> **SOURCE EXCERPT**:

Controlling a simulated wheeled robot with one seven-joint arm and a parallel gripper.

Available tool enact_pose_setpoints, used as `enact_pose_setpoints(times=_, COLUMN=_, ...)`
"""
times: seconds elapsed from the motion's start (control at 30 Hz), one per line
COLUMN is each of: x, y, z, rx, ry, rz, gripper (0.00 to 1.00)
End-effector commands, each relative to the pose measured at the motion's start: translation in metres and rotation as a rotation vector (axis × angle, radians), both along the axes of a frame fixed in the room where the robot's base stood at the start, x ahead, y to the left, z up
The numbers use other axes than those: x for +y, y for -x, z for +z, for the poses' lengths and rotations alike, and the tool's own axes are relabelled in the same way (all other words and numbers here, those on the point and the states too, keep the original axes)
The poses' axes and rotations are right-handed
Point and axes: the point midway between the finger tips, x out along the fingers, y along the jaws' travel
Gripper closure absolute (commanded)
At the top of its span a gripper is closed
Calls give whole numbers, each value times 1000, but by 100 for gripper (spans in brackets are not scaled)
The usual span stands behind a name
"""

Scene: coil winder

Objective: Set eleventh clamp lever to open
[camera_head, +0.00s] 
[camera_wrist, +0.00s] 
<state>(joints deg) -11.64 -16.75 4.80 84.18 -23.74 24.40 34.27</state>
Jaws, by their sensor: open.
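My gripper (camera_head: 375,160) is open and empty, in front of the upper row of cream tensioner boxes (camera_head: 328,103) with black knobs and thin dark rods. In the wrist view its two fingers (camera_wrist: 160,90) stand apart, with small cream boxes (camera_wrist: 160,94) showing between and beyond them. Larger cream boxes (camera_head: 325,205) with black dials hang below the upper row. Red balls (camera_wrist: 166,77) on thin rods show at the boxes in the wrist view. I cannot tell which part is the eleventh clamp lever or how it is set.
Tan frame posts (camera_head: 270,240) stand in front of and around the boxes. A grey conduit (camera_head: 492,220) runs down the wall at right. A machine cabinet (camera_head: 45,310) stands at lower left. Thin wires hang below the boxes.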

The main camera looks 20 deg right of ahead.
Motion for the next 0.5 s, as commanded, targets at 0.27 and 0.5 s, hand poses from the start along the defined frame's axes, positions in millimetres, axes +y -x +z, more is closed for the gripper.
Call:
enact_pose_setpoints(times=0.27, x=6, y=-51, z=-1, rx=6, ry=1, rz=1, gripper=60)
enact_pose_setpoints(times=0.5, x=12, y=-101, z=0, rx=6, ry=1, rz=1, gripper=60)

> **PROBLEM DESCRIPTION**:
Each line of the material above needs to be quoted exactly, please.

> **RESPONSE**:
Controlling a simulated wheeled robot with one seven-joint arm and a parallel gripper.

Available tool enact_pose_setpoints, used as `enact_pose_setpoints(times=_, COLUMN=_, ...)`
"""
times: seconds elapsed from the motion's start (control at 30 Hz), one per line
COLUMN is each of: x, y, z, rx, ry, rz, gripper (0.00 to 1.00)
End-effector commands, each relative to the pose measured at the motion's start: translation in metres and rotation as a rotation vector (axis × angle, radians), both along the axes of a frame fixed in the room where the robot's base stood at the start, x ahead, y to the left, z up
The numbers use other axes than those: x for +y, y for -x, z for +z, for the poses' lengths and rotations alike, and the tool's own axes are relabelled in the same way (all other words and numbers here, those on the point and the states too, keep the original axes)
The poses' axes and rotations are right-handed
Point and axes: the point midway between the finger tips, x out along the fingers, y along the jaws' travel
Gripper closure absolute (commanded)
At the top of its span a gripper is closed
Calls give whole numbers, each value times 1000, but by 100 for gripper (spans in brackets are not scaled)
The usual span stands behind a name
"""

Scene: coil winder

Objective: Set eleventh clamp lever to open
[camera_head, +0.00s] 
[camera_wrist, +0.00s] 
<state>(joints deg) -11.64 -16.75 4.80 84.18 -23.74 24.40 34.27</state>
Jaws, by their sensor: open.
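My gripper (camera_head: 375,160) is open and empty, in front of the upper row of cream tensioner boxes (camera_head: 328,103) with black knobs and thin dark rods. In the wrist view its two fingers (camera_wrist: 160,90) stand apart, with small cream boxes (camera_wrist: 160,94) showing between and beyond them. Larger cream boxes (camera_head: 325,205) with black dials hang below the upper row. Red balls (camera_wrist: 166,77) on thin rods show at the boxes in the wrist view. I cannot tell which part is the eleventh clamp lever or how it is set.
Tan frame posts (camera_head: 270,240) stand in front of and around the boxes. A grey conduit (camera_head: 492,220) runs down the wall at right. A machine cabinet (camera_head: 45,310) stands at lower left. Thin wires hang below the boxes.

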The main camera looks 20 deg right of ahead.
Motion for the next 0.5 s, as commanded, targets at 0.27 and 0.5 s, hand poses from the start along the defined frame's axes, positions in millimetres, axes +y -x +z, more is closed for the gripper.
Call:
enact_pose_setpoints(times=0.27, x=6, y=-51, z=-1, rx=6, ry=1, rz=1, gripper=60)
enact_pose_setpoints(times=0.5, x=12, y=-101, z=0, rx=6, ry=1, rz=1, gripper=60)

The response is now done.